A Flemish traveler, Jan Lows de Swart, who was later called John Schwartz, was the first Euro-American to settle in the area, followed by James McDowell, who purchased 600 acres.
After 1900, the communities in the area — Bryte, Broderick and West Sacramento — became known as East Yolo. The area grew between 1900 and 1920, and the three communities became the foundation for the current city.
In 1963, the Port of Sacramento was opened to deep-sea traffic with the completion of the Deep Water Ship Channel. Its name was changed to the Port of West Sacramento in 2009.
Although West Sacramento continues to change, its roots are embedded in the spirit of the past.
“As a city council member, seven-term mayor and resident, I have been privileged to witness the transformation of West Sacramento from a forgotten corner of unincorporated Yolo County to a vibrant city that is recognized regionally and statewide for its innovative, business-friendly government, quality of life, and unsurpassed potential,” Cabaldon said in his message on the city’s website.
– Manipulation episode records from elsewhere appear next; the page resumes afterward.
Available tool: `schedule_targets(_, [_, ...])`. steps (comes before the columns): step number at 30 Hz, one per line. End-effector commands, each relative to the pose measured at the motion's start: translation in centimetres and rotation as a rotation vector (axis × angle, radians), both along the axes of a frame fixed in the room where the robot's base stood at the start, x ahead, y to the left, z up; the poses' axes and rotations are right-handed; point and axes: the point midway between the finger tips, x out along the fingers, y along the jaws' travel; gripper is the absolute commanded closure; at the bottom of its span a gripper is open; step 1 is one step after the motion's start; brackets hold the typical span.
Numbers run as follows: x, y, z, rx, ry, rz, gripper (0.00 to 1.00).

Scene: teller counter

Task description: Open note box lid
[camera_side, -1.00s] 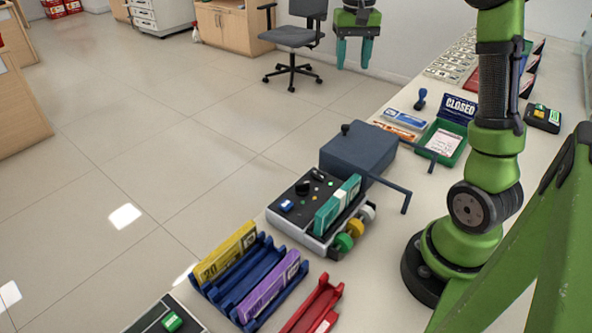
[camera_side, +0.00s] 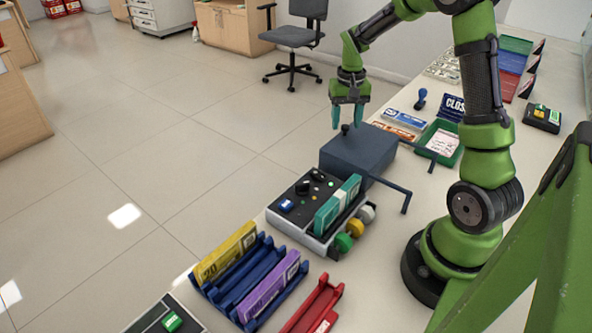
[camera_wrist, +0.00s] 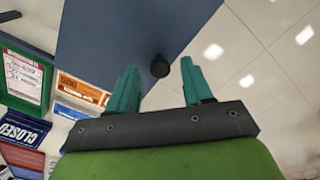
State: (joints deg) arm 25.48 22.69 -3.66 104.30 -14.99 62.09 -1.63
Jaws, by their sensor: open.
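The note box is a dark blue-grey box with a flat lid (camera_side: 358,153), closed, behind the banknote machine in the side view. A small black knob (camera_side: 345,128) stands on the lid near its far left edge. The lid (camera_wrist: 110,35) and knob (camera_wrist: 160,66) also show in the wrist view. My gripper (camera_side: 347,122), with teal fingers, points down just above the lid at the knob. In the wrist view my gripper (camera_wrist: 160,88) is open, and the knob appears between and slightly beyond the two fingers. I cannot tell whether the fingers touch anything.
A green tray (camera_side: 455,158) with a paper, orange and blue note packs (camera_side: 405,119) and a CLOSED sign (camera_side: 453,106) lie right of the box. A grey machine (camera_side: 292,213) with a teal note bundle stands in front. Bent dark rods (camera_side: 407,200) stick out from the box.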

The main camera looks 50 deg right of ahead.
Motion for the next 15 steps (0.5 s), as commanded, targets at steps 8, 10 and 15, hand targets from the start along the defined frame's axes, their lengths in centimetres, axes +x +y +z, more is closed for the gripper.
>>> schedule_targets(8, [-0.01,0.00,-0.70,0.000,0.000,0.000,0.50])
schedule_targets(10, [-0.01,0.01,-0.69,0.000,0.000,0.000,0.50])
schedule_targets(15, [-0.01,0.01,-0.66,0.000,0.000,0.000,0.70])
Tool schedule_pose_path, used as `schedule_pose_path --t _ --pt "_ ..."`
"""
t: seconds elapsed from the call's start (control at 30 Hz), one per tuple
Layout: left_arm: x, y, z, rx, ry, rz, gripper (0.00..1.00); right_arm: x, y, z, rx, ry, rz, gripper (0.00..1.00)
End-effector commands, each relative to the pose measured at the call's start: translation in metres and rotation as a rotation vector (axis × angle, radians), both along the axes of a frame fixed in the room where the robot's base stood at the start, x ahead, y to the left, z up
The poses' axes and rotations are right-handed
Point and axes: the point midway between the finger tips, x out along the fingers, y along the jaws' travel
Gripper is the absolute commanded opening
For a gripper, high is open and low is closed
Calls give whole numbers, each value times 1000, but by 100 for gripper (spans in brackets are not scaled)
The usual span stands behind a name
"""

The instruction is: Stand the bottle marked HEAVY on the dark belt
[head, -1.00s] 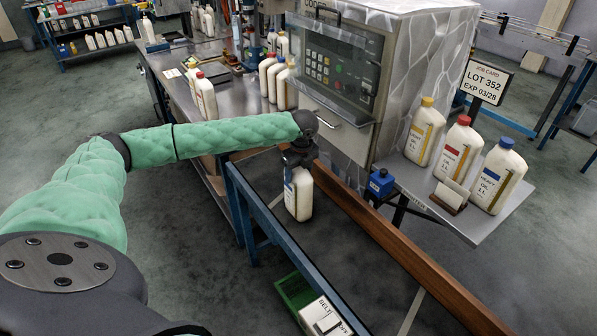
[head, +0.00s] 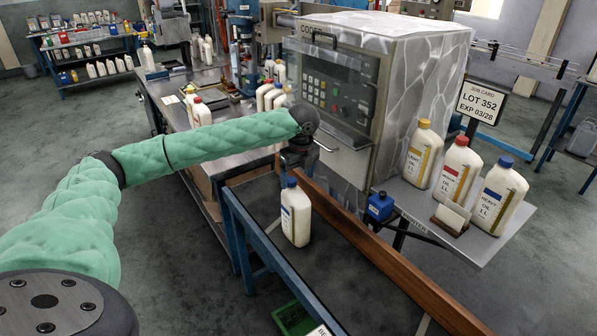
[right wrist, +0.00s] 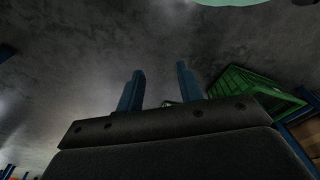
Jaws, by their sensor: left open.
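A white bottle with a blue cap (head: 296,214) stands upright on the dark belt (head: 345,278). Its label is too small to read, but its cap matches the blue-capped HEAVY OIL bottle (head: 497,200) on the side shelf. My left gripper (head: 296,166) is open, just behind and above the blue-capped bottle and apart from it; its fingers are partly hidden. In the right wrist view my right gripper (right wrist: 158,88) has its two fingers apart, with nothing between them.
Yellow-capped (head: 423,155) and red-capped (head: 458,172) bottles stand on the grey shelf (head: 480,247). A wooden rail (head: 390,265) and a blue rail (head: 265,250) border the belt. The coder machine (head: 335,95) is behind. A green crate (right wrist: 250,95) lies below.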

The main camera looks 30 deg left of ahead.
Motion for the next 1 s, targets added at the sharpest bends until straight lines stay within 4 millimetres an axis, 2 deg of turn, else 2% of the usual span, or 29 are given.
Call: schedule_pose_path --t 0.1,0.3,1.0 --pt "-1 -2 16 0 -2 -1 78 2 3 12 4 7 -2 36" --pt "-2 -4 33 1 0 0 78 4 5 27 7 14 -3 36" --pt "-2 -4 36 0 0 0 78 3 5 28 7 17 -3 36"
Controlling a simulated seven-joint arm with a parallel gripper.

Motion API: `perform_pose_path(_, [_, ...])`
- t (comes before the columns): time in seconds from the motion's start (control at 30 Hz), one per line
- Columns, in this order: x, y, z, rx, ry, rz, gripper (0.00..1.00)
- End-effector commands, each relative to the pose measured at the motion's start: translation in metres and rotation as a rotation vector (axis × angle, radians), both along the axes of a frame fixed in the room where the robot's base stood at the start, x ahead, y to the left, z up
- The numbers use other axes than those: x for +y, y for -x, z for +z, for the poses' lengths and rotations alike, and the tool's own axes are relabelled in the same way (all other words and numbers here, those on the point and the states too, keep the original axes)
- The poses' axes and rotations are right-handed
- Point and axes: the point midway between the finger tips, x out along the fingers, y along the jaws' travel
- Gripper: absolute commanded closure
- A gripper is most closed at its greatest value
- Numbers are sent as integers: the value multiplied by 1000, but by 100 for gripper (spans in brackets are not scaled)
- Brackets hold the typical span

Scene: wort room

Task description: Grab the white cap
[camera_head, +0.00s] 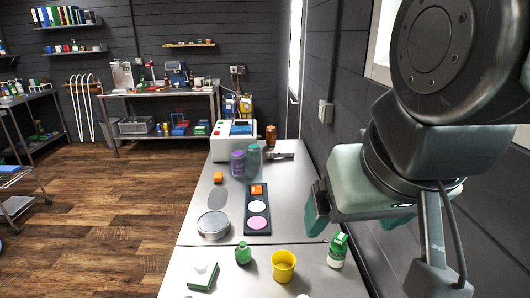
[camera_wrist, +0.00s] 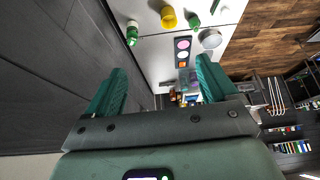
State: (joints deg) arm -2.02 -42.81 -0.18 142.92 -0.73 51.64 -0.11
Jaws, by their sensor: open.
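A small white rounded piece (camera_head: 201,267) rests on a green-and-white block (camera_head: 203,279) at the front left of the table in the head view. Another white piece (camera_head: 303,296) is cut off by the bottom edge; a white shape also shows at the top of the wrist view (camera_wrist: 155,4). I cannot tell which of them is the white cap. My gripper (camera_wrist: 160,66) is open and empty, its green fingers wide apart. In the head view it hangs at the table's right side, above and away from both white pieces.
A green bottle (camera_head: 337,251), yellow cup (camera_head: 283,266) and small green bottle (camera_head: 243,253) stand near the front. A dark tray (camera_head: 246,228) holds white and pink discs and an orange block. A round tin (camera_head: 213,224) sits left of it. The wall is close on the right.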

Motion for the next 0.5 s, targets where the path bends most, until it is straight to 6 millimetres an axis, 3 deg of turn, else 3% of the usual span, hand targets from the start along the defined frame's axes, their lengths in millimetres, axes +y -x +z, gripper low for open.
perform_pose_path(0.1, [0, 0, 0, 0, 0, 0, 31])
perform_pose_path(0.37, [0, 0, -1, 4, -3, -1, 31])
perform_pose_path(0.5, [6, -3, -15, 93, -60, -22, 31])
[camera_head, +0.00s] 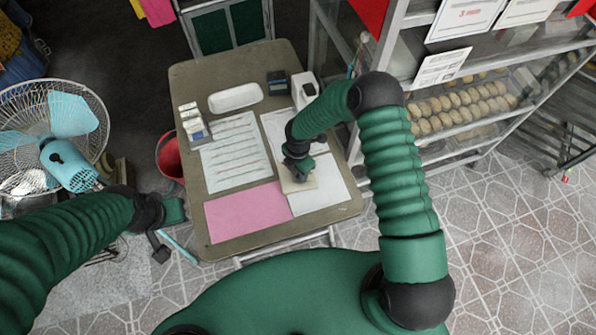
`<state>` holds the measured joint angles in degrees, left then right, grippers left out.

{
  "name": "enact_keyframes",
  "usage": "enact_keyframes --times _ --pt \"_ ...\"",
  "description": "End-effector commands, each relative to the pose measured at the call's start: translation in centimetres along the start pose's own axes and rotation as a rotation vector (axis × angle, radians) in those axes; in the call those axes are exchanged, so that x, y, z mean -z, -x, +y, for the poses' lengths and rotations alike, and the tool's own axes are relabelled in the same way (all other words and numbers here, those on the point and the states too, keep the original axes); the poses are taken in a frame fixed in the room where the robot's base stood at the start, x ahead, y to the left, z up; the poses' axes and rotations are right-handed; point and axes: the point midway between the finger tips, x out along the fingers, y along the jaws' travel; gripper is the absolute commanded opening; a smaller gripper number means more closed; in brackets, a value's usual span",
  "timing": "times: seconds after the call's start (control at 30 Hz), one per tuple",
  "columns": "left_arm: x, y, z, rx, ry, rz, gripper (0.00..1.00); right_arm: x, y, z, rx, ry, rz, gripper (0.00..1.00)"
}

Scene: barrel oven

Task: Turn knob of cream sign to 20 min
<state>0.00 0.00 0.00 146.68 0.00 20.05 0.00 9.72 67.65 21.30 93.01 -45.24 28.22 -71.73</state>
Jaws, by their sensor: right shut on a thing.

“Despite all of the city’s accomplishments to date, the best chapters of West Sacramento’s story are yet to be written,” he said. “There are bridges to be built, levees to be strengthened, a streetcar system to be constructed and entire downtown districts to be designed and built. Whether you already have a place here, or your story here hasn’t yet begun, I encourage you to join us as we craft the future of this amazing community together.”